Первая реакция Цветаевой на чувство лирического оскудения была яростной. Ответственность за него она адресовала непосредственно жизни, объединив и литературный успех и бытовую неустроенность в одну враждебную творчеству силу:
Тише, хвала!
Дверью не хлопать,
Слава!
Стола
Угол – и локоть.
Сутолочь, стоп!
Сердце, уймись!
Локоть – и лоб.
Локоть – и мысль.
Юность – любить,
Старость – погреться:
Некогда – быть,
Некуда деться.
Хоть бы закут —
Только без прочих!
Краны – текут,
Стулья – грохочут,
Рты говорят:
Кашей во рту
Благодарят
«За красоту».
Знали бы вы,
Ближний и дальний,
Как головы
Собственной жаль мне —
Бога в орде!
Степь – каземат —
Рай – это где
Не говорят!
Юбочник – скот —
Лавочник – частность!
Богом мне – тот
Будет, кто даст мне
– Не времени´!
Дни сочтены! —
Для тишины —
Четыре стены.
Написанное в январе 1926 года, во время работы над «Поэтом о критике», это стихотворение поражает резкостью интонации. Для Цветаевой, после 1917 года не знавшей, что такое бытовая устроенность, и писавшей, не имея «четырех стен для тишины», порой по два-три стихотворения в день, – жалоба на быт в стихах должна была быть знаком действительного потрясения. В письмах или дневниковых записях такие жалобы можно было встретить и прежде, но лирику они не задевали. Лишь испугом и растерянностью перед чувством творческого оскудения можно объяснить внезапную ярость поэтической речи Цветаевой, обрушивавшей затаенную боль на «ближних и дальних» – на тех, с кем ей приходилось делить заботы повседневного существования358, и на тех, кто своей «хвалой» как будто заглушал прежде так ясно звучавшее внутри нее слово.

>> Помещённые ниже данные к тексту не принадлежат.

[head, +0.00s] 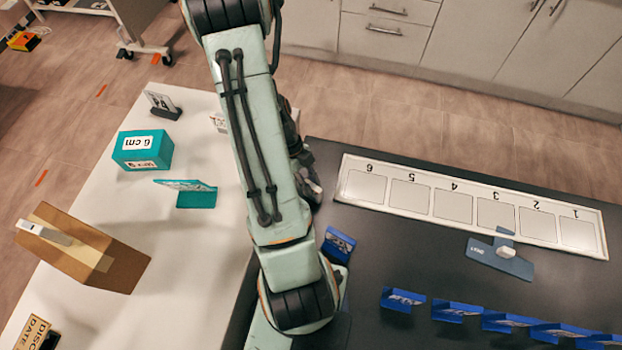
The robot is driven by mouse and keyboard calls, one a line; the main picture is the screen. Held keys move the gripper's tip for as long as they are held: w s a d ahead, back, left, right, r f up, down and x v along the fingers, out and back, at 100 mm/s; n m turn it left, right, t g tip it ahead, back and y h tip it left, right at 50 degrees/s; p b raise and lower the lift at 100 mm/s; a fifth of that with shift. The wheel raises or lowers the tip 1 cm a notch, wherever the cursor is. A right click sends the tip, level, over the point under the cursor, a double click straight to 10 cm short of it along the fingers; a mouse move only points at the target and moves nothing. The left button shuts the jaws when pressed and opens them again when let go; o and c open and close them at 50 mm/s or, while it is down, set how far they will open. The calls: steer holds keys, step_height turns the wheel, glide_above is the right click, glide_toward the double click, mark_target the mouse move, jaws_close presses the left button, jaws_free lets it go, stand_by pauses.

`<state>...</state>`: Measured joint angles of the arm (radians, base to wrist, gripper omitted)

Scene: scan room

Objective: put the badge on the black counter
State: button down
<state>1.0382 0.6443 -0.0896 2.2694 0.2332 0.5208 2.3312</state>
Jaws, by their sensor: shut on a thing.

Однако первая бурная реакция на эту внутреннюю перемену постепенно сменилась пониманием необратимости произошедшего перелома в творчестве. Осмысленное в понятиях прежней поэтологии, новое состояние представлялось безвозвратным «переселением» из жизни, о котором и сообщала Цветаева Пастернаку несколько месяцев спустя. И в стихотворении и в письме она первопричину своих переживаний – иссякновение лирической жилы – оставляла неназванной. Прошел год, прежде чем Цветаева решилась назвать происшедшее своим именем. В июле 1927 года, говоря о подготовленной ею к печати книге стихов («После России»), она писала в тетрадном наброске письма Пастернаку:
Даю ее как последнюю лирическую, знаю, что последнюю. Без грусти. То, что можешь – не должно делать. Вот и все. Там я все могу. Лирика (смеюсь, – точно поэмы не лирика! Но условимся, что лирика – отдельные стихи) служила мне верой и правдой, спасая меня, вывозя меня, топя меня и заводя каждый час по‐своему, по‐мóему. Я устала разрываться, разбиваться на куски Озириса. Каждая книга стихов – книга расставаний и разрываний, с фоминским / перстом Фомы в рану между одним стихотворением и другим. Кто же из нас не проставлял тирэ без западания сердца: А дальше? От поэмы к поэме промежутки реже, от раза до разу рана зарастает (МЦБП, 359).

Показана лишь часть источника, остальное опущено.